| Material provided |
╔══
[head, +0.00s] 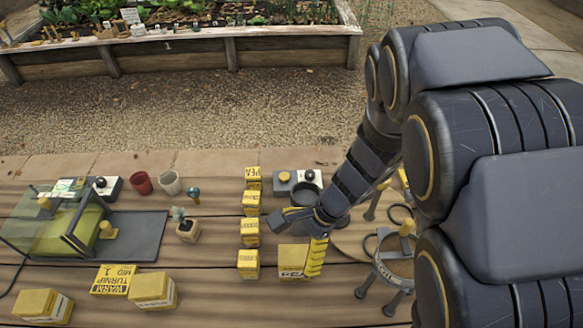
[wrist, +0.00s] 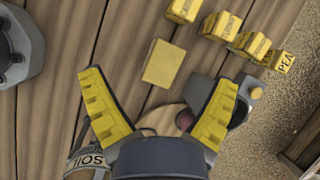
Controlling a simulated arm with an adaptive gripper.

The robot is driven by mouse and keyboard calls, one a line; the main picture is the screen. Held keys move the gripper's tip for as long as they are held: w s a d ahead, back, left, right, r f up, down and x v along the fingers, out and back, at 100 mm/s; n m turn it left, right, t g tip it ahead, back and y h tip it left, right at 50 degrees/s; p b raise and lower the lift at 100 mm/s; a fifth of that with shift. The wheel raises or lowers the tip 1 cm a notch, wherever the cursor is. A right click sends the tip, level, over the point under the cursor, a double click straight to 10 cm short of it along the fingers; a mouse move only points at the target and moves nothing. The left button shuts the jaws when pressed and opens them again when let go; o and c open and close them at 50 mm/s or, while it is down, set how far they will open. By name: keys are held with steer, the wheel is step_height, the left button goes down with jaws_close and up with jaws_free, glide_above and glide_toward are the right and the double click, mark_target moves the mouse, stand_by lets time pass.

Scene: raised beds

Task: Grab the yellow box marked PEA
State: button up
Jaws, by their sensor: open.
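The yellow box marked PEA (head: 252,174) stands at the far end of a row of small yellow boxes on the wooden table. In the wrist view the PEA box (wrist: 283,62) is at the right edge, beyond my right finger. My gripper (head: 296,242) is open and empty, over the table to the right of the row's near part. In the wrist view my gripper (wrist: 160,78) has its two yellow fingers spread wide. A larger yellow box (wrist: 162,64) lies ahead between the fingertips, apart from them. The PEA box is clear of both fingers.
Other small yellow boxes (head: 250,232) line up nearer than PEA. Cups (head: 141,183), a potted plant (head: 187,229) and larger yellow boxes (head: 153,290) stand left. A planted raised bed (head: 170,62) is behind.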

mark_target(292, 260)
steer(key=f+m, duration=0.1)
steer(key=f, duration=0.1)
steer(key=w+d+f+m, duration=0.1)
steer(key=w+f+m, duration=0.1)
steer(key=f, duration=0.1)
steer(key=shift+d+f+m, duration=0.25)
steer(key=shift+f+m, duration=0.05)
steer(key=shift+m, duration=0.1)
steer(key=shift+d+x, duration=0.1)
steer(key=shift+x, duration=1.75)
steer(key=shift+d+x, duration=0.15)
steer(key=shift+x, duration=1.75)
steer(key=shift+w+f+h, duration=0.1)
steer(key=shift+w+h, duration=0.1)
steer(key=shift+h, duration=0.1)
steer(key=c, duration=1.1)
╚══
| Given request |
Exactly restate the lines from the beginning of the data through the line with "Controlling a simulated", and no others, keeping pictures out.

| Completed task |
[head, +0.00s] 
[wrist, +0.00s] 
Controlling a simulated arm with an adaptive gripper.

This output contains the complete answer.